# [WHAT YOU HAVE TO DO]
Copy each line in which the string "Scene" occurs.

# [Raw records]
++++++++

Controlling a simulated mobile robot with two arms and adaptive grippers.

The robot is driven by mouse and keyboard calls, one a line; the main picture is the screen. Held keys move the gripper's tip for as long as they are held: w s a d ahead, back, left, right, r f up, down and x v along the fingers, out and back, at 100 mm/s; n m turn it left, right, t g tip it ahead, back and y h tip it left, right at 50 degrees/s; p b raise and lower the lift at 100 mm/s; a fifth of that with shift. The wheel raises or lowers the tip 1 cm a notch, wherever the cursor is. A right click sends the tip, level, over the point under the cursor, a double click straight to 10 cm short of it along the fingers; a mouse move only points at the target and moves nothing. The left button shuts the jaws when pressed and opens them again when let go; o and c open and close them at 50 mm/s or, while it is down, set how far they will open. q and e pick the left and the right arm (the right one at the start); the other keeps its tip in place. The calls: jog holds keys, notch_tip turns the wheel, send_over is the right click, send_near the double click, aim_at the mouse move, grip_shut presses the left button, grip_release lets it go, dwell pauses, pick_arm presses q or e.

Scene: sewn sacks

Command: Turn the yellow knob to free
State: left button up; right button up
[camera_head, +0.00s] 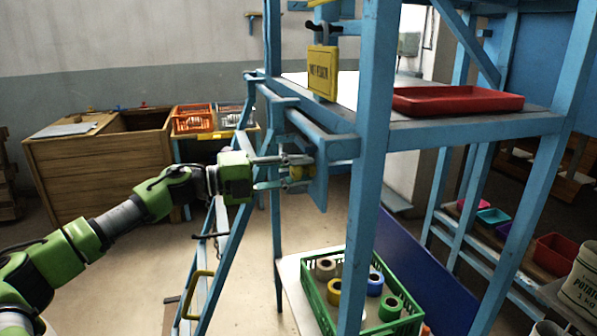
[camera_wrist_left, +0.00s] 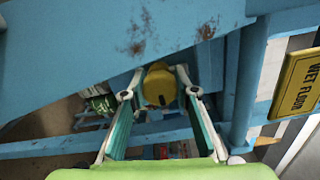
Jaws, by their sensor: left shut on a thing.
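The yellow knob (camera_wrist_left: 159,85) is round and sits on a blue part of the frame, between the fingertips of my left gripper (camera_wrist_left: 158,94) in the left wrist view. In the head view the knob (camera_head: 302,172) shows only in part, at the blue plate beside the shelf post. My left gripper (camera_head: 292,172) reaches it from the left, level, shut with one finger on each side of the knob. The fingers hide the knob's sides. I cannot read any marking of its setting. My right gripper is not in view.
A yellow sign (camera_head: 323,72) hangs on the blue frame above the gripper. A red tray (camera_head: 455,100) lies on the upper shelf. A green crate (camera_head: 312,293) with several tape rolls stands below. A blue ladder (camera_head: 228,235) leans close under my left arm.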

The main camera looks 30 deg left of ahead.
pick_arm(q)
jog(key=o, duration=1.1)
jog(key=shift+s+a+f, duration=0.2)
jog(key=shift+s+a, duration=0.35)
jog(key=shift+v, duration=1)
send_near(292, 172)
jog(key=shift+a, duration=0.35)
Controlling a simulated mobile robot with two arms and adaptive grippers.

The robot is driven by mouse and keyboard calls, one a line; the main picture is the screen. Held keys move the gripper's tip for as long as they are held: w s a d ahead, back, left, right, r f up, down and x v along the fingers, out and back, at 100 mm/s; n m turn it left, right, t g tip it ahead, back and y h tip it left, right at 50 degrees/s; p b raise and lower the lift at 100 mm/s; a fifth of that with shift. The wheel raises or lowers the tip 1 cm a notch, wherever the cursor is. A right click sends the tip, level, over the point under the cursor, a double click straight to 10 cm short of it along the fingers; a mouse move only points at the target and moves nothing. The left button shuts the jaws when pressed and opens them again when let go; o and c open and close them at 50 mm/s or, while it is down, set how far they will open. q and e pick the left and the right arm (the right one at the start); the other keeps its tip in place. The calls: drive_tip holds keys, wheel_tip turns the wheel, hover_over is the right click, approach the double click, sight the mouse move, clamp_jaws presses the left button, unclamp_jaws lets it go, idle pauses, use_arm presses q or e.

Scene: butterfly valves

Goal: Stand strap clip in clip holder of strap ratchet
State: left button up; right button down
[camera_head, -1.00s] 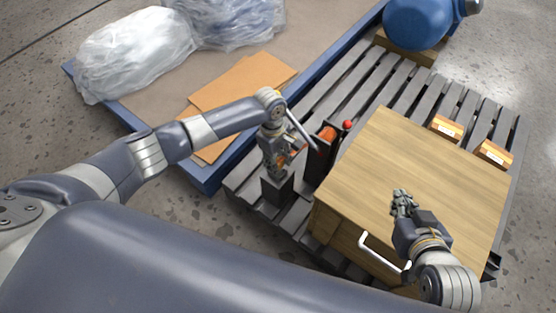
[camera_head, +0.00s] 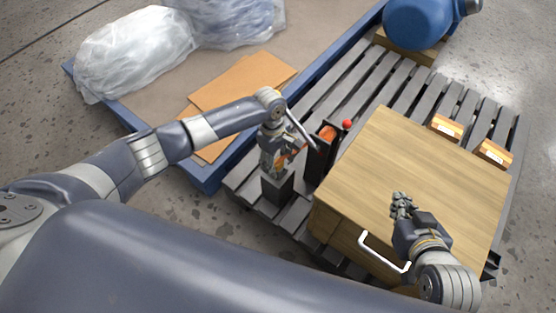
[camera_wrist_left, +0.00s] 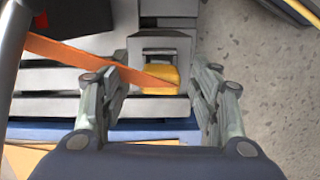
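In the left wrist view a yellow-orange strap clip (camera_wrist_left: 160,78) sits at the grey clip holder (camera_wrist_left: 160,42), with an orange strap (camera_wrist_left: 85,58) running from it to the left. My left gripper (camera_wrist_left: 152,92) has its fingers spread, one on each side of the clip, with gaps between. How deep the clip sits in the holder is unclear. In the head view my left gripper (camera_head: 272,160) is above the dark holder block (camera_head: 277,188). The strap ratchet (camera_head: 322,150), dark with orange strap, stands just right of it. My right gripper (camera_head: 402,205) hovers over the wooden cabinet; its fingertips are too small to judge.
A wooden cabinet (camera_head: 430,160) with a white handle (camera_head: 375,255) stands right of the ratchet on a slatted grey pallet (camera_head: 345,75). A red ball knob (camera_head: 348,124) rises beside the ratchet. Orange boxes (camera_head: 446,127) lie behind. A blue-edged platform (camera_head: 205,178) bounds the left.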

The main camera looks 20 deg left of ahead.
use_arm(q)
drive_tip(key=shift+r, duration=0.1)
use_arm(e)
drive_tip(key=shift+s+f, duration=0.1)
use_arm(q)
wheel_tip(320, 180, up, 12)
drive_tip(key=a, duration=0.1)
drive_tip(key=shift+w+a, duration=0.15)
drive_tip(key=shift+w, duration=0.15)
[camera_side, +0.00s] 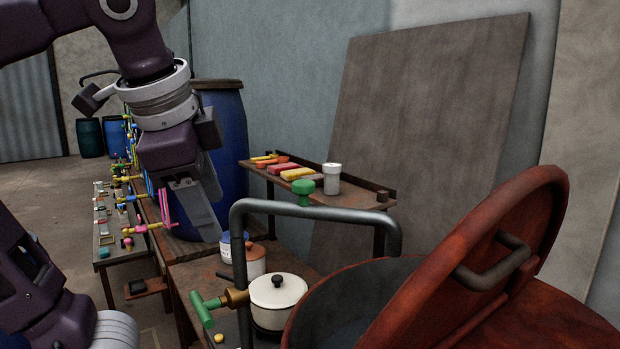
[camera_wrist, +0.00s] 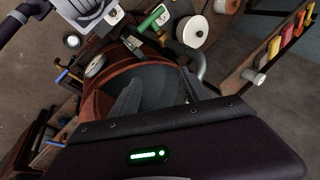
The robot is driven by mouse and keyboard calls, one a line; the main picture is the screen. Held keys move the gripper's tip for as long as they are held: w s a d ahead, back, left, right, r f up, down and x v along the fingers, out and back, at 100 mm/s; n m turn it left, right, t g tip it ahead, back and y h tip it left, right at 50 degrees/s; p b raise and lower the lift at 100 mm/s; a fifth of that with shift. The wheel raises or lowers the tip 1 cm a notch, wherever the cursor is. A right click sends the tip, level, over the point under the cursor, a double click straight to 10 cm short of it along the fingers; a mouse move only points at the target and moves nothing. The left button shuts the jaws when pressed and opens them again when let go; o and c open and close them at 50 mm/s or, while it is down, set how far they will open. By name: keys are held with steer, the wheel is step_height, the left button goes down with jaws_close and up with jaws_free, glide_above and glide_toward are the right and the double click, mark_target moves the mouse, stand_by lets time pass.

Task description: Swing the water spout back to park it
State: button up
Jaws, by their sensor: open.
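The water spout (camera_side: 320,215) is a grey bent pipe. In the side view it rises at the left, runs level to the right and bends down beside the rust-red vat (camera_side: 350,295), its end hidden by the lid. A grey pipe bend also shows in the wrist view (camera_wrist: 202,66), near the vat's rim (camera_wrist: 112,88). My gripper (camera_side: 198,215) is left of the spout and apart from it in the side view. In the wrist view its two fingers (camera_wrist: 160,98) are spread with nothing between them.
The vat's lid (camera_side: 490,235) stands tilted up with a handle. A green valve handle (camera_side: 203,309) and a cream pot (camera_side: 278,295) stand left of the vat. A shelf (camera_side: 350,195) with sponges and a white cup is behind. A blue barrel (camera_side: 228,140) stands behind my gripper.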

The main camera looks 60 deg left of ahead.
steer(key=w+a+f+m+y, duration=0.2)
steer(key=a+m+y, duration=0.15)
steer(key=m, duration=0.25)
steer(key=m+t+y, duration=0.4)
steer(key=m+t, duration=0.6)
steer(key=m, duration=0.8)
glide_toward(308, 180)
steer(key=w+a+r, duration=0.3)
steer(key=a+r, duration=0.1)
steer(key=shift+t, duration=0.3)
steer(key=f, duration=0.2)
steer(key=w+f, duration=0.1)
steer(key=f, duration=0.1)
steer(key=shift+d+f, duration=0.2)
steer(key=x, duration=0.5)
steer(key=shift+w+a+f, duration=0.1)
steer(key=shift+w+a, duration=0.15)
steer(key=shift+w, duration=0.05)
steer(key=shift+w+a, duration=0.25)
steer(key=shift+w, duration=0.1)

++++++++

# [THE RESPONSE]
Scene: sewn sacks
Scene: butterfly valves

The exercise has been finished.